start
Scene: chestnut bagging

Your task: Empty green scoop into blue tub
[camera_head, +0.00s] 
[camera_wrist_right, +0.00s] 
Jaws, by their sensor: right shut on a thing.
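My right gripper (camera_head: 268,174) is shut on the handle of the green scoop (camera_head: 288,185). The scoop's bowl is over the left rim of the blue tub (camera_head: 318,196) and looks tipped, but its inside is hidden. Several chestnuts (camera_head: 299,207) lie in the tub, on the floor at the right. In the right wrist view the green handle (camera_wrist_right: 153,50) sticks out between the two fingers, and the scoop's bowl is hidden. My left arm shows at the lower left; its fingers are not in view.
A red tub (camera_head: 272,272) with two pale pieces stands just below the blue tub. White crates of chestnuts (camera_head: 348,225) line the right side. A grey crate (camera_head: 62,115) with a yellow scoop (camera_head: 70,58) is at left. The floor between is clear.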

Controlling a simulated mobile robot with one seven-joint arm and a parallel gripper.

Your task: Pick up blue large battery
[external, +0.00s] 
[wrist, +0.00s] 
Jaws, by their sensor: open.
end
start
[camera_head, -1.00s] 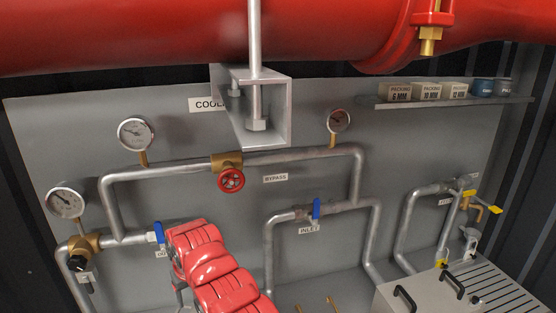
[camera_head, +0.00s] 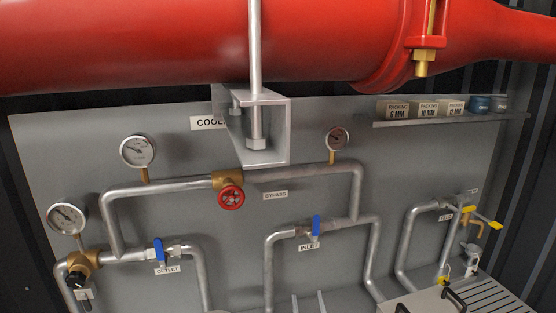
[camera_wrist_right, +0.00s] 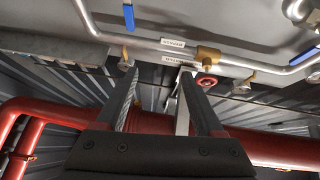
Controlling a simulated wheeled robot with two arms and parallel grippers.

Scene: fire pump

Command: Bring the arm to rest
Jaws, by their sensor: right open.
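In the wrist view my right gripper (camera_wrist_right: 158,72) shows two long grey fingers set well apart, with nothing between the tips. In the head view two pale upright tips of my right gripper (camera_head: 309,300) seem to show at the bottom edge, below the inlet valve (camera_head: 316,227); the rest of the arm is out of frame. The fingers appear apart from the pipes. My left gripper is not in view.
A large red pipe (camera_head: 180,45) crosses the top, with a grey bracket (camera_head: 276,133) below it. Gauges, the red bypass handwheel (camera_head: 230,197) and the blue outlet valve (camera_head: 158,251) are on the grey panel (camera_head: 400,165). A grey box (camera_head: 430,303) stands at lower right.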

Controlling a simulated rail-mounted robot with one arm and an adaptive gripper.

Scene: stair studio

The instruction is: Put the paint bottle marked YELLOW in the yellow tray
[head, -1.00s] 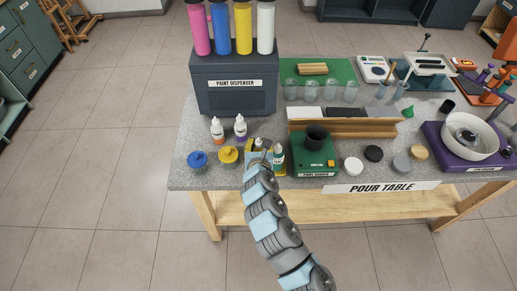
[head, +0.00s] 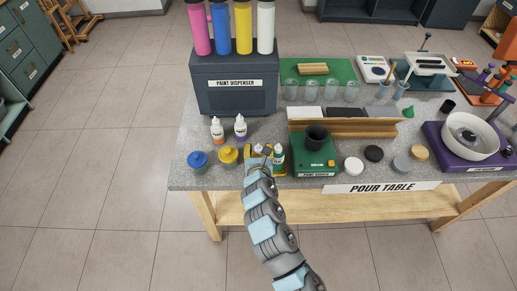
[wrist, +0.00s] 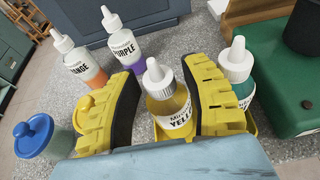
end
Look back at the entries above. Retype the line with "Scene: chestnut bagging", the line with "Jaws, by their sensor: open.", and all lines in between.

* SOLUTION
Scene: chestnut bagging

Your task: Empty green scoop into blue tub
[camera_head, +0.00s] 
[camera_wrist_right, +0.00s] 
Jaws, by their sensor: right shut on a thing.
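My right gripper (camera_head: 268,174) is shut on the handle of the green scoop (camera_head: 288,185). The scoop's bowl is over the left rim of the blue tub (camera_head: 318,196) and looks tipped, but its inside is hidden. Several chestnuts (camera_head: 299,207) lie in the tub, on the floor at the right. In the right wrist view the green handle (camera_wrist_right: 153,50) sticks out between the two fingers, and the scoop's bowl is hidden. My left arm shows at the lower left; its fingers are not in view.
A red tub (camera_head: 272,272) with two pale pieces stands just below the blue tub. White crates of chestnuts (camera_head: 348,225) line the right side. A grey crate (camera_head: 62,115) with a yellow scoop (camera_head: 70,58) is at left. The floor between is clear.

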Controlling a simulated mobile robot with one seven-joint arm and a parallel gripper.

Your task: Pick up blue large battery
[external, +0.00s] 
[wrist, +0.00s] 
Jaws, by their sensor: open.

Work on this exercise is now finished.